If the snow and weather are good, confident intermediates can join a guided group and do the Vallée Blanche (see feature panel).

A day trip to Courmayeur makes an interesting change of scene, especially when the weather is bad (it can be sunny there when Chamonix’s high lifts are closed by blizzards or high winds).


Head for Le Tour

Chamonix is far from ideal for beginners too – there are countless better resorts in which to learn. There are nursery slopes either side of Chamonix itself, but they are limited, low and (in the case of Les Planards) dark and cold in mid-winter. They are separated from the other sectors of slopes, so moving on to longer runs is a major upheaval. La Vormaine, at Le Tour, is a much better bet: extensive, relatively high, sunny and connected to the slopes of the Balme area, where there are easy long runs to progress to. But it’s 12km from Chamonix itself.


The undisputed king of freeride resorts, Chamonix is a haven for advanced snowboarders who relish the steep and wild terrain.

This means, however, that in peak season it’s crowded and fresh snow gets tracked out very quickly.
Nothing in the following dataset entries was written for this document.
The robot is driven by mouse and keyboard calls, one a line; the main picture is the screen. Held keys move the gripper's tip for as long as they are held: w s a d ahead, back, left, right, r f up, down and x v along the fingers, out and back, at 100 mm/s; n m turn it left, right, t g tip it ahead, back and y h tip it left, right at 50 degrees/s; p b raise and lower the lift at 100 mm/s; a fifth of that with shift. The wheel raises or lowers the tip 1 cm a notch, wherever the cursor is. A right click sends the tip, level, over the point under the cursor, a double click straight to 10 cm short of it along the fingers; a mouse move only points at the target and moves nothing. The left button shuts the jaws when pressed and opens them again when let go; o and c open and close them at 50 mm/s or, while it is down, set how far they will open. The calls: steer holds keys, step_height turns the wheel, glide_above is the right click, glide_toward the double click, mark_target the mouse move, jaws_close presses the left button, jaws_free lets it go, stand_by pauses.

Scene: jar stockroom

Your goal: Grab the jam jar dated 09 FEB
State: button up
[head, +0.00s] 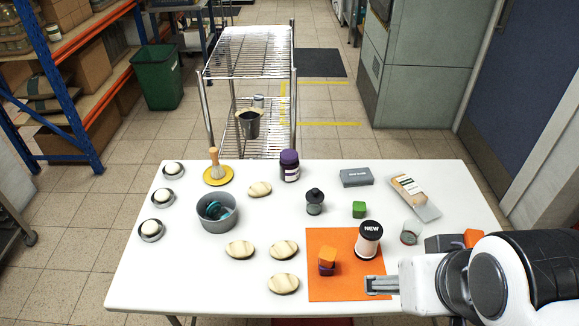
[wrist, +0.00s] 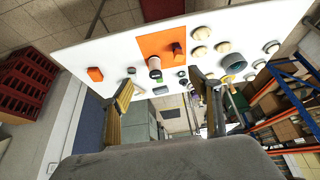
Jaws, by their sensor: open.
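A dark jar with a purple lid and a pale label (head: 289,166) stands upright at the back middle of the white table (head: 190,275) in the head view. Its label is too small to read, so I cannot confirm any date. My gripper (head: 380,285) is at the table's front right, low in the head view, well in front of that jar and right of it. In the wrist view my gripper (wrist: 163,105) has its fingers spread wide with nothing between them. I cannot pick out the jar surely in the wrist view.
A dark-topped item (head: 314,201), green block (head: 359,210) and grey box (head: 356,177) stand nearer the jar.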

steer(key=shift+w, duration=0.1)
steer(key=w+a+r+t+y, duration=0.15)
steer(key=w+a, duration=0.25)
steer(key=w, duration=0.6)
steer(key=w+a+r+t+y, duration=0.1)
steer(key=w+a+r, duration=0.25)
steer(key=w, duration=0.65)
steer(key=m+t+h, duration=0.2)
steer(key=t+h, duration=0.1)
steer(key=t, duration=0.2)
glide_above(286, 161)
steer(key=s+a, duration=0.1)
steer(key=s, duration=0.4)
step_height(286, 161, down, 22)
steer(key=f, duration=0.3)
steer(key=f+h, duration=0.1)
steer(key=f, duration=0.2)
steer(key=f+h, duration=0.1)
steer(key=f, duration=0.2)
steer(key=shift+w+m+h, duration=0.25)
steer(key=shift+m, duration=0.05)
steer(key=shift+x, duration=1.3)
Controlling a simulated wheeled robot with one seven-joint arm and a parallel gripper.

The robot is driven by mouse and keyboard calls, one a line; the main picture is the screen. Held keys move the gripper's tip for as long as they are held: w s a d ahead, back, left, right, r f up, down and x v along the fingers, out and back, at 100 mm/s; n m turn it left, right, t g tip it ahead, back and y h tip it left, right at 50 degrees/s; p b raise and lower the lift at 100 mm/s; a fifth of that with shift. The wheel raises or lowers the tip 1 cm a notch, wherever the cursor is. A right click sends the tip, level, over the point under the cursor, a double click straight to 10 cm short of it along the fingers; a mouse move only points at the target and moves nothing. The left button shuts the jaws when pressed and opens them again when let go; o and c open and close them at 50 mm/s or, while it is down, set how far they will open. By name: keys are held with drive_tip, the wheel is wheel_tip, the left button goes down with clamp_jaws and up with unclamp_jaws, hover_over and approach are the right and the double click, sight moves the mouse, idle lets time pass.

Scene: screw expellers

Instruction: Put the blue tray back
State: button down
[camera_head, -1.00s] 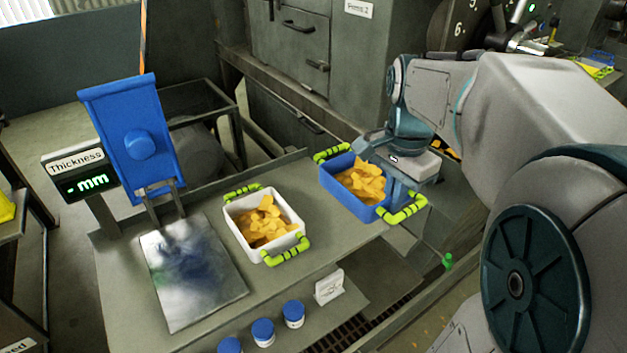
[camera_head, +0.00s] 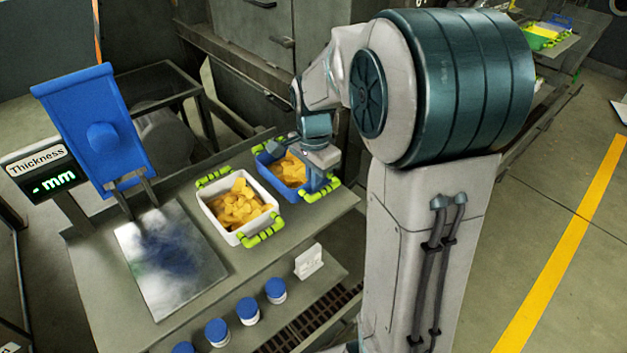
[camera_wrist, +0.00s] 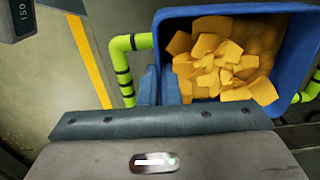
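The blue tray (camera_head: 282,183), full of yellow-orange chunks, is at the right end of the grey table, close beside the white tray (camera_head: 232,233). It has yellow-green handles at its ends. My gripper (camera_head: 317,180) is at its right side, pointing down. In the wrist view, the gripper's blue fingers (camera_wrist: 159,84) straddle the wall of the blue tray (camera_wrist: 290,75) beside a green handle, one inside and one outside, and look closed on it. Whether the tray's base touches the table is hidden.
The white tray holds similar chunks. A metal plate (camera_head: 170,255) and a blue gauge with a thickness display (camera_head: 45,180) are at left. Several blue-lidded jars (camera_head: 247,311) and a small white card holder (camera_head: 309,262) stand on the lower front shelf.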

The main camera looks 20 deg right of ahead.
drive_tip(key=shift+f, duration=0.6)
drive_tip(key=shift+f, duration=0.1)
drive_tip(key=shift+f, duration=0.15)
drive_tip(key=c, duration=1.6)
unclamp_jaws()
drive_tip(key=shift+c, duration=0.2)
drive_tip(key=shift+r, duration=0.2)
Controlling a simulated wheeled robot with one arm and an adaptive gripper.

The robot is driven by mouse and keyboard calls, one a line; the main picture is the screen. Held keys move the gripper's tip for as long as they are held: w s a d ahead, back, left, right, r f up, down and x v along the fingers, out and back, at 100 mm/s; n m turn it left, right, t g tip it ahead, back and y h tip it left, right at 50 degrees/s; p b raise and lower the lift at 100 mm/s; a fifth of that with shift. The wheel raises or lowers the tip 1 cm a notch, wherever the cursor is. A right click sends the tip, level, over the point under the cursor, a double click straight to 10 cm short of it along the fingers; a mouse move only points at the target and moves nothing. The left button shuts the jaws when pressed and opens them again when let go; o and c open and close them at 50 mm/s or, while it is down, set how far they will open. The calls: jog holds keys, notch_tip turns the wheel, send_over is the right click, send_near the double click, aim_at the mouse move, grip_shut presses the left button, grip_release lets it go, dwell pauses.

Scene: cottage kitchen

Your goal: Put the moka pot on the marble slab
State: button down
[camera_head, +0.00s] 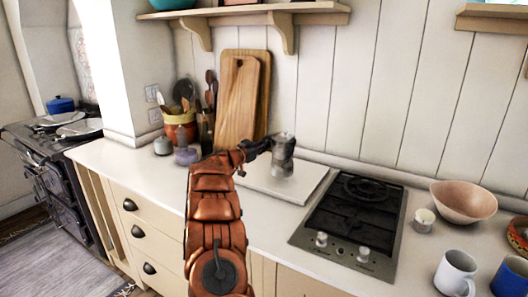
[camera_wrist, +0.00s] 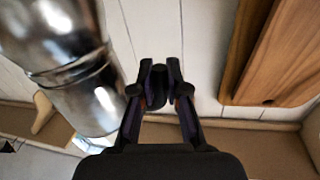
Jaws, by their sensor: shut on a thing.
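The silver moka pot (camera_head: 284,156) is upright over the white marble slab (camera_head: 294,192) in the head view. I cannot tell for certain whether its base touches the slab. My gripper (camera_head: 258,147) comes in from the left side of the pot and is shut on its dark handle. In the wrist view, the shiny pot body (camera_wrist: 72,80) fills the left side. There, my gripper's fingertips (camera_wrist: 158,88) close around the dark handle. The pot's base is hard to see in the wrist view.
A black gas hob (camera_head: 352,215) lies right of the slab. Wooden cutting boards (camera_head: 240,100) lean on the wall behind. A utensil crock (camera_head: 180,128) and small jars stand to the left. A pink bowl (camera_head: 463,201) and mugs (camera_head: 456,273) are at the right.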

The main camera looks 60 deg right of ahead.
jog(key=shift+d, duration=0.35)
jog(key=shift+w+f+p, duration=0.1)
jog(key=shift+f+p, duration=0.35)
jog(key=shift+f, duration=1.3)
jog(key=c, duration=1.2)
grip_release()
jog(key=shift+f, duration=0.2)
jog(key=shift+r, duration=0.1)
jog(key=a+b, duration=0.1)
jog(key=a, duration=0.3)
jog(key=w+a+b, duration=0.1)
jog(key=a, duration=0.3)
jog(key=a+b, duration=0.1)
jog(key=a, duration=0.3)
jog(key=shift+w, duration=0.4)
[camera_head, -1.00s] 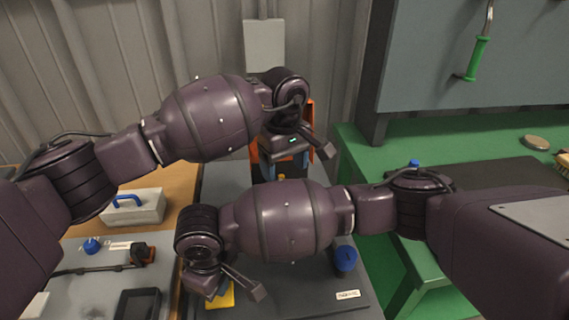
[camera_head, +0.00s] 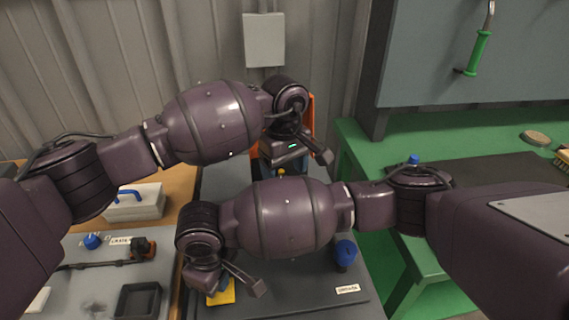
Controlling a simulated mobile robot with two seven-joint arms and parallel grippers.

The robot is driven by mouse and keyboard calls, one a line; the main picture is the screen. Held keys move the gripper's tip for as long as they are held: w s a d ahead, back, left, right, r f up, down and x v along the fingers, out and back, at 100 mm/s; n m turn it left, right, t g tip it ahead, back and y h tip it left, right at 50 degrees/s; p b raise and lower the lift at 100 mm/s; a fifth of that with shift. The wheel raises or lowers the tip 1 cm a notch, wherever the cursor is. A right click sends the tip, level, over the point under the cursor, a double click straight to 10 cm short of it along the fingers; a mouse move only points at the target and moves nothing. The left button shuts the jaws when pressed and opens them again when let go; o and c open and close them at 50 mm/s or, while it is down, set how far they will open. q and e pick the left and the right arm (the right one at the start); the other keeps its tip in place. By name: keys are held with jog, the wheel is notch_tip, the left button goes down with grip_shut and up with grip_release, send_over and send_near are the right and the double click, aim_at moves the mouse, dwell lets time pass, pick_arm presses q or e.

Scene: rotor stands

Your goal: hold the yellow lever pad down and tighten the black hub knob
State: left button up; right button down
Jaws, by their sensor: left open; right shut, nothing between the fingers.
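The yellow lever pad (camera_head: 222,297) shows at the lower left of the dark bench, partly covered by my right gripper. My right gripper (camera_head: 236,288) is shut and empty, low over the pad. I cannot tell whether it touches or presses the pad. My left gripper (camera_head: 298,163) is open in front of an orange stand (camera_head: 310,112) at the back of the bench. The black hub knob cannot be made out; my left gripper and forearms cover that area.
A blue knob (camera_head: 345,253) stands on the bench right of my right forearm. A grey box with a blue handle (camera_head: 134,203) and a black tray (camera_head: 138,300) are at the left. A green table (camera_head: 360,150) is at the right.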

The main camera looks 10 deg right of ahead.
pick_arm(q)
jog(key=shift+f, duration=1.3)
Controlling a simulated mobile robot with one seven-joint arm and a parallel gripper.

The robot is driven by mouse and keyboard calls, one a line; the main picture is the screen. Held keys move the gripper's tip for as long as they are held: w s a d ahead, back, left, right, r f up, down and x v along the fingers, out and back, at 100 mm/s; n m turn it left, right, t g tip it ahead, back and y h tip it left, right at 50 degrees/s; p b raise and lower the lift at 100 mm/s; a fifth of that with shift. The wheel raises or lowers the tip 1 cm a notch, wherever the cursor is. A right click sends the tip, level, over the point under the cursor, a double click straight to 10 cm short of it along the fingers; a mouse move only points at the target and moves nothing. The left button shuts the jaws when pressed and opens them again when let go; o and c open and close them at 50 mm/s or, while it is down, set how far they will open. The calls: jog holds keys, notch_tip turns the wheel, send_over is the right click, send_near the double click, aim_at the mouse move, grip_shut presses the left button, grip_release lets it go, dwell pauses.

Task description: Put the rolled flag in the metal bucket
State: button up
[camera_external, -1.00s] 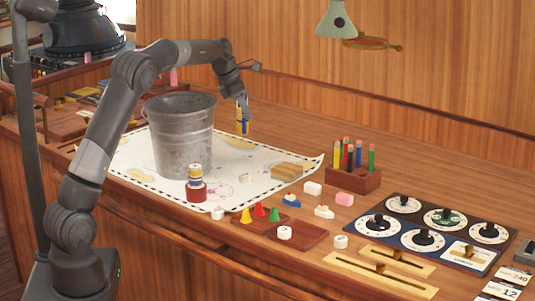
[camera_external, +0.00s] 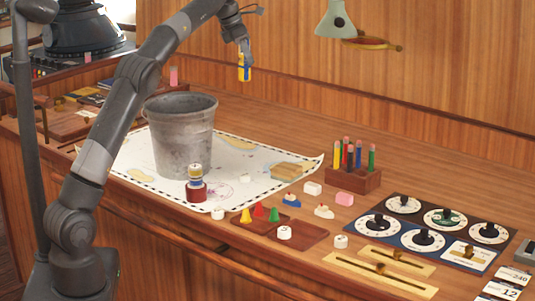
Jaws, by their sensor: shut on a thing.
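The metal bucket (camera_external: 182,140) is grey and stands upright on the chart at the left of the desk. My gripper (camera_external: 244,57) is up behind and to the right of the bucket, above its rim level in the picture. It is shut on a small yellow and blue roll (camera_external: 244,69), which looks like the rolled flag. The roll hangs upright, clear of the desk. The fingertips are small in this view, and the inside of the bucket is mostly hidden.
The white chart (camera_external: 130,165) lies under the bucket. A wooden rack (camera_external: 353,180) of coloured rolls, small blocks and a dial panel (camera_external: 438,232) are to the right. A green lamp (camera_external: 335,20) hangs above.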

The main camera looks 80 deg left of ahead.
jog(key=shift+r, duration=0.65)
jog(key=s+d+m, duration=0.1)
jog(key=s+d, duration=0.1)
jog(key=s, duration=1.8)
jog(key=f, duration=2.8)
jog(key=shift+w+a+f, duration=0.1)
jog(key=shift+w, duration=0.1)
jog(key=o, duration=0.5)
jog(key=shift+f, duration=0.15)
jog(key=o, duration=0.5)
The rough and rugged nature of the slopes means it is not best suited for beginners, but for more experienced adventurous riders, willing to try true all-mountain riding. If you do the Vallée Blanche, be warned: the usual route is flat in places.

Check out former British champ Neil McNab’s excellent extreme backcountry camps at Most areas are equipped mainly with cable cars, gondolas and chairs.

However, there are quite a few difficult drags at Balme that cause inexperienced boarders problems – though you can avoid these if you can hack the cat tracks to take you to other lifts, says a reporter.

There are terrain parks on Grands Montets and at Les Houches.


A decent network of trails

Most of the 40km of prepared trails lie at valley level in and between Chamonix and Argentière. All the trails are shady and often icy in midwinter, and they fade fast in the spring sun. Catch the bus rather than ski between the Chamonix and Argentière areas, suggests a reporter, as the link is by ‘steep and difficult trails’.